↓↓↓

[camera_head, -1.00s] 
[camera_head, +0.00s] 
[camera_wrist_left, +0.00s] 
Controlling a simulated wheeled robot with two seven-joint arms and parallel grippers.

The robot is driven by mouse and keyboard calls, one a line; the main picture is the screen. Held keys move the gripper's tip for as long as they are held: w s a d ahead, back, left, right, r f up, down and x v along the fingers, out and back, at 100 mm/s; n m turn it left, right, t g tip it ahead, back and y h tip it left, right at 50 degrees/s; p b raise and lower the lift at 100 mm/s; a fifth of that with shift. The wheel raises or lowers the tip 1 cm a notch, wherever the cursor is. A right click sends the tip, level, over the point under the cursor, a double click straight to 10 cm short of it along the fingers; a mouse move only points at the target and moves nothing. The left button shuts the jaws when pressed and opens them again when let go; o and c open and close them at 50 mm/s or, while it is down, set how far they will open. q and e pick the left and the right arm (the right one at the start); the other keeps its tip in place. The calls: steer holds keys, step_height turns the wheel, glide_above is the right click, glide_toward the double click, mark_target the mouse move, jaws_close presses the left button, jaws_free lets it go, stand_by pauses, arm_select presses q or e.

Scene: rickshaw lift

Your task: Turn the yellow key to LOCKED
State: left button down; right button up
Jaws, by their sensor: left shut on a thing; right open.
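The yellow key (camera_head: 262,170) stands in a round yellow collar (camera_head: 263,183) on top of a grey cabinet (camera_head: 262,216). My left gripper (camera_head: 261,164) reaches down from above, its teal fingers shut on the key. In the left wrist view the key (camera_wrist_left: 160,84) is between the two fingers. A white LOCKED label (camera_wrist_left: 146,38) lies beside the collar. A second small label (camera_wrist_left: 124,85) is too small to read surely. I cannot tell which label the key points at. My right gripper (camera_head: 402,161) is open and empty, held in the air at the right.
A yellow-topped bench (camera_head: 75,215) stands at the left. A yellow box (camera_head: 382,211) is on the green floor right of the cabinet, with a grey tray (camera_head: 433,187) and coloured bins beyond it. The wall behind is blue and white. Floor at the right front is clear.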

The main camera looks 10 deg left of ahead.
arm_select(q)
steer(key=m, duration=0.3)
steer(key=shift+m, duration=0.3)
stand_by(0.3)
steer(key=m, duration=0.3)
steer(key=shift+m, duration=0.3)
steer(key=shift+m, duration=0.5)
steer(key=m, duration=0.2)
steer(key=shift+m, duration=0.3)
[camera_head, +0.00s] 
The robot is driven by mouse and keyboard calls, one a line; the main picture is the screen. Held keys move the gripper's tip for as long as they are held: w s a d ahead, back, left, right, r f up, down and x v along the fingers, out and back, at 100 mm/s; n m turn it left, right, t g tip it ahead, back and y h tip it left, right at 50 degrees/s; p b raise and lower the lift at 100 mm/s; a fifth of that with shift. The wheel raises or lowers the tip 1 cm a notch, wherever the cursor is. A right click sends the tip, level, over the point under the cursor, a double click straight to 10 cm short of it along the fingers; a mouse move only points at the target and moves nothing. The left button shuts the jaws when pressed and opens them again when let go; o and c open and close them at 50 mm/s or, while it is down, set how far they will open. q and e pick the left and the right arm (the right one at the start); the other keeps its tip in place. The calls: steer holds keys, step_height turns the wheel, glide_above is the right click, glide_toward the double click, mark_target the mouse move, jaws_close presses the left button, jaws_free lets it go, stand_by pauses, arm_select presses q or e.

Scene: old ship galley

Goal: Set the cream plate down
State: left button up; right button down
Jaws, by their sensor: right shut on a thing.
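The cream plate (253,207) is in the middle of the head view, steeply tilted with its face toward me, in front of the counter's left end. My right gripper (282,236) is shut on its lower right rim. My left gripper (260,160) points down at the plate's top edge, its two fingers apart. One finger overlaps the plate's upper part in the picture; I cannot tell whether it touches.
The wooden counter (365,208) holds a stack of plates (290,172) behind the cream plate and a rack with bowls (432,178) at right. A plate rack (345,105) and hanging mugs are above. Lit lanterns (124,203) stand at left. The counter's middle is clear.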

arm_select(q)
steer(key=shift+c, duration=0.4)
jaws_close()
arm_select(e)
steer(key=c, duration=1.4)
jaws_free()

↑↑↑

## Your instructions
Where a line above contains the word "Scene", copy that line.

## Problem solution
Scene: rickshaw lift
Scene: old ship galley

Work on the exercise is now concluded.